Retraites : Manif parisienne jusqu'au Medef
«… une poignée de manifestants violents brandissaient des drapeaux noirs de la Confédération nationale du travail (CNT)…»
Leur presse (AFP), 23 septembre 2010.
(…) 17h : Après quelques kilomètres, on arrive au point de dispersion de la manif unitaire : Denfert-Rochereau. Mais (…) on a déposé un parcours plus long et hautement symbolique : on veut aller jusqu’au Medef. Les flics laissent passer la CNT, mais bloquent tous ceux qui veulent nous suivre (…) on les oblige à retirer leur dispositif.

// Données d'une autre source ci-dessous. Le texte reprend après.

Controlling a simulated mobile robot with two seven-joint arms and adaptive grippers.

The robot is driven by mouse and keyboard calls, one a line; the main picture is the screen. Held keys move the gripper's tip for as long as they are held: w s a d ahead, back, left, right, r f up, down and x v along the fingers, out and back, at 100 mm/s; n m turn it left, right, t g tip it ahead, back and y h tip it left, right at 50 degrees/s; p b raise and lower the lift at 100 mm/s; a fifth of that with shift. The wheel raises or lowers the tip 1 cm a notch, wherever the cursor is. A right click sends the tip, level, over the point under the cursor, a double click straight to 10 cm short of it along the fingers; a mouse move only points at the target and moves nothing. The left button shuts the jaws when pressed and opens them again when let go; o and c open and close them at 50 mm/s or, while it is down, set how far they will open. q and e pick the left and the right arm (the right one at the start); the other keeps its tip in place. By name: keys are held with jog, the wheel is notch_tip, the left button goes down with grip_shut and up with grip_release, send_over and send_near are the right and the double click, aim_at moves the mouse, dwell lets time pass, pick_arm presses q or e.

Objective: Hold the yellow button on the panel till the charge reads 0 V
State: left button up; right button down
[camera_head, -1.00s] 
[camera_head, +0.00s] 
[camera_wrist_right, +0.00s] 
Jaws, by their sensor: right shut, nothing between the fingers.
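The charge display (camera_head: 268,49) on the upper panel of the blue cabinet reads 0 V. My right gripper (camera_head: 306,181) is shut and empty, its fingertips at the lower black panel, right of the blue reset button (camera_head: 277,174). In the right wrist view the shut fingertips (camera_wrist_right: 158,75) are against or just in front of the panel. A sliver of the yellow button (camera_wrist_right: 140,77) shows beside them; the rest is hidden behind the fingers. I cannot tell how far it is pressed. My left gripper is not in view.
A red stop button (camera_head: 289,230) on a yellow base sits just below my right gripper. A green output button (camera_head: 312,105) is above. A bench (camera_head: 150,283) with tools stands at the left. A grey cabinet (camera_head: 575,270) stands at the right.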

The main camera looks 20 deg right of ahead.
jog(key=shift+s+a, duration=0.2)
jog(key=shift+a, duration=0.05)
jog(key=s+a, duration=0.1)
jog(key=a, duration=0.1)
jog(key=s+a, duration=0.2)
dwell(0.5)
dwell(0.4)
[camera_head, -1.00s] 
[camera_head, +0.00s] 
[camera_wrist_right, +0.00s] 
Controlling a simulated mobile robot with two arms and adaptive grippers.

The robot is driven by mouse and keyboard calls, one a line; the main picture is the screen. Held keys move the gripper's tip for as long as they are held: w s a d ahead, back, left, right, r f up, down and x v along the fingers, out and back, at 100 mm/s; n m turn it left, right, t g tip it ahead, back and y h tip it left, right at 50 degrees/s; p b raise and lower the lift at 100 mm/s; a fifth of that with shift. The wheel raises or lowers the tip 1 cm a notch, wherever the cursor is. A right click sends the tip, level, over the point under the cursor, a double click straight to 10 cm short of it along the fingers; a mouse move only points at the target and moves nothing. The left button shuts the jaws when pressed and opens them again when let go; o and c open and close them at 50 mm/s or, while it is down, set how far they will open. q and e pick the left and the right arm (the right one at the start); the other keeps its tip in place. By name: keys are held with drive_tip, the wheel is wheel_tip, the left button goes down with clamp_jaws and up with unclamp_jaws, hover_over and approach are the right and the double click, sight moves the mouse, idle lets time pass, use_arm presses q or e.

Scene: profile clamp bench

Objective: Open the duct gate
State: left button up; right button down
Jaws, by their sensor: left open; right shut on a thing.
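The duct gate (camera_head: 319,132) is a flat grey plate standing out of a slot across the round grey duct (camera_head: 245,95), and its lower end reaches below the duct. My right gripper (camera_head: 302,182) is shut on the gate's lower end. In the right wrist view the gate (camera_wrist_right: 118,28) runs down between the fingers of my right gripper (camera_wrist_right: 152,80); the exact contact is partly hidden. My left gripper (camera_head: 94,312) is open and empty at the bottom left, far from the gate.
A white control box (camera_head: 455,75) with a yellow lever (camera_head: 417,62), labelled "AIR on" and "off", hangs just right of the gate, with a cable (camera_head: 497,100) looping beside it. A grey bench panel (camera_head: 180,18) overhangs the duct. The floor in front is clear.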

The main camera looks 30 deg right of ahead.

Finalement, on se retrouve à 8000 ou 10'000 jusqu’à Montparnasse ; nous sommes rejoints par des militants de Sud, de la CGT, du NPA, des JC, des Panthères roses, etc. (…) On perd une partie des gens en route, vers Montparnasse, car le parcours devient vraiment long (quelque 8 kilomètres en tout).

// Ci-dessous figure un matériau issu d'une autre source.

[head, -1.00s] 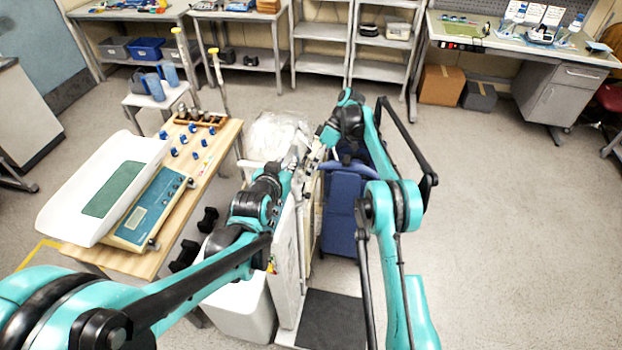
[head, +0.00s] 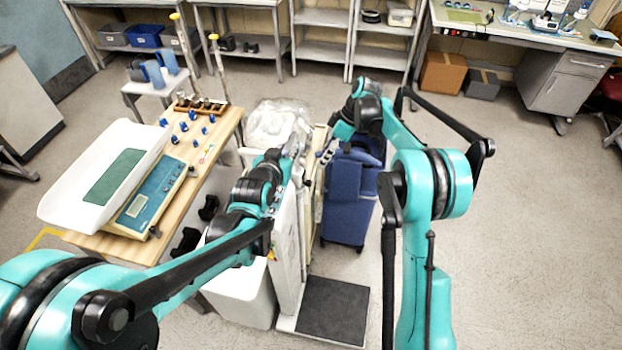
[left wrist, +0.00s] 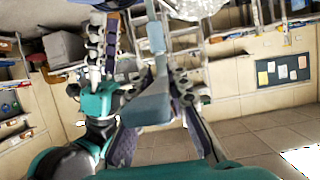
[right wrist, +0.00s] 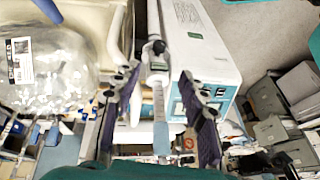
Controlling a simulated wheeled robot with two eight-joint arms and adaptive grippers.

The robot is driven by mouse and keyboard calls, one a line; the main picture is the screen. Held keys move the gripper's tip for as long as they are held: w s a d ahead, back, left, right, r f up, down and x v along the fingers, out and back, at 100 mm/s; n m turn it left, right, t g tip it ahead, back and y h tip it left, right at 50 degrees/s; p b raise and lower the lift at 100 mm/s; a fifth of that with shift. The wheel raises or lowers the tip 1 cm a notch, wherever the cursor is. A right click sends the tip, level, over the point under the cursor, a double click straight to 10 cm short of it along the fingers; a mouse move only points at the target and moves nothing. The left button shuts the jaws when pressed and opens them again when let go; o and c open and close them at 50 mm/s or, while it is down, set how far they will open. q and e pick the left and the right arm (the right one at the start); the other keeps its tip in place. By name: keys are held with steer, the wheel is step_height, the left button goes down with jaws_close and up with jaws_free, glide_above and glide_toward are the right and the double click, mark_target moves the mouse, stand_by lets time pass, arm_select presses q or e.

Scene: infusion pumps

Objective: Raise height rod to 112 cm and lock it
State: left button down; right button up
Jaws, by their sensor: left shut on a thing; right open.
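The weighing scale's pale column (head: 284,245) stands upright, with its height rod at the top, small and partly hidden in the head view. In the right wrist view the rod (right wrist: 158,105) shows numbered markings and a black knob (right wrist: 157,47). My left gripper (head: 296,148) is shut on the rod's upper part; in the left wrist view a blue-grey bar (left wrist: 150,105) lies between its fingers. My right gripper (head: 327,151) is open, just right of the rod. In the right wrist view its fingers (right wrist: 160,90) appear either side of the rod; contact cannot be told.
The scale's dark platform (head: 333,308) is on the floor. A blue wheeled item (head: 348,200) stands behind it. A wooden table (head: 205,165) with a baby scale (head: 105,180) is on the left.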

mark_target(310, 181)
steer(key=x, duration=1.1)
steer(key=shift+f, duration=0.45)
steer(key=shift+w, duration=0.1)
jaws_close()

18h30 : Arrivée devant le siège du Medef, dans le quartier des ministères. On est encore environ 4000, on gueule nos slogans : «Prenons sur les profits pour payer les retraites. De l’argent, il y en a dans les caisses du patronat.» Les flics dispersent les quelques énervés qui jettent des canettes ; bref, un peu de gaz lacrymo, mais rien de bien méchant. On appelle gentiment à la dispersion (…)
Courriel, 23 septembre.
«Ce qui était passablement ridicule, c’était les embrouilles CNT/quelques totos à la fin. C’est VRAIMENT pas le moment de s’embrouiller entre nous devant les flics qui se marraient comme des baleines.»
Arak - Forum Classe contre classe, 25 septembre.
Bonjour à tous,
Ma remarque concerne la dernière partie de ce courriel ; j’ai assisté hier à la fin de la manifestation censée se terminer au Medef. L’accès nous en était interdit par des camions de flics auxquels des grilles étaient fixées ; des bleus casqués en boucliers dans les interstices, des dizaines de civils énervés et parfois bien camouflés dans la foule, des caméras brandies de la main de keufs, journaflics, bloggeurs, camarades (toute distinction était alors devenue impossible) à tel point qu’il ne doit pas avoir un seul centimètre carré de cette rue qui n’ait pas été filmé.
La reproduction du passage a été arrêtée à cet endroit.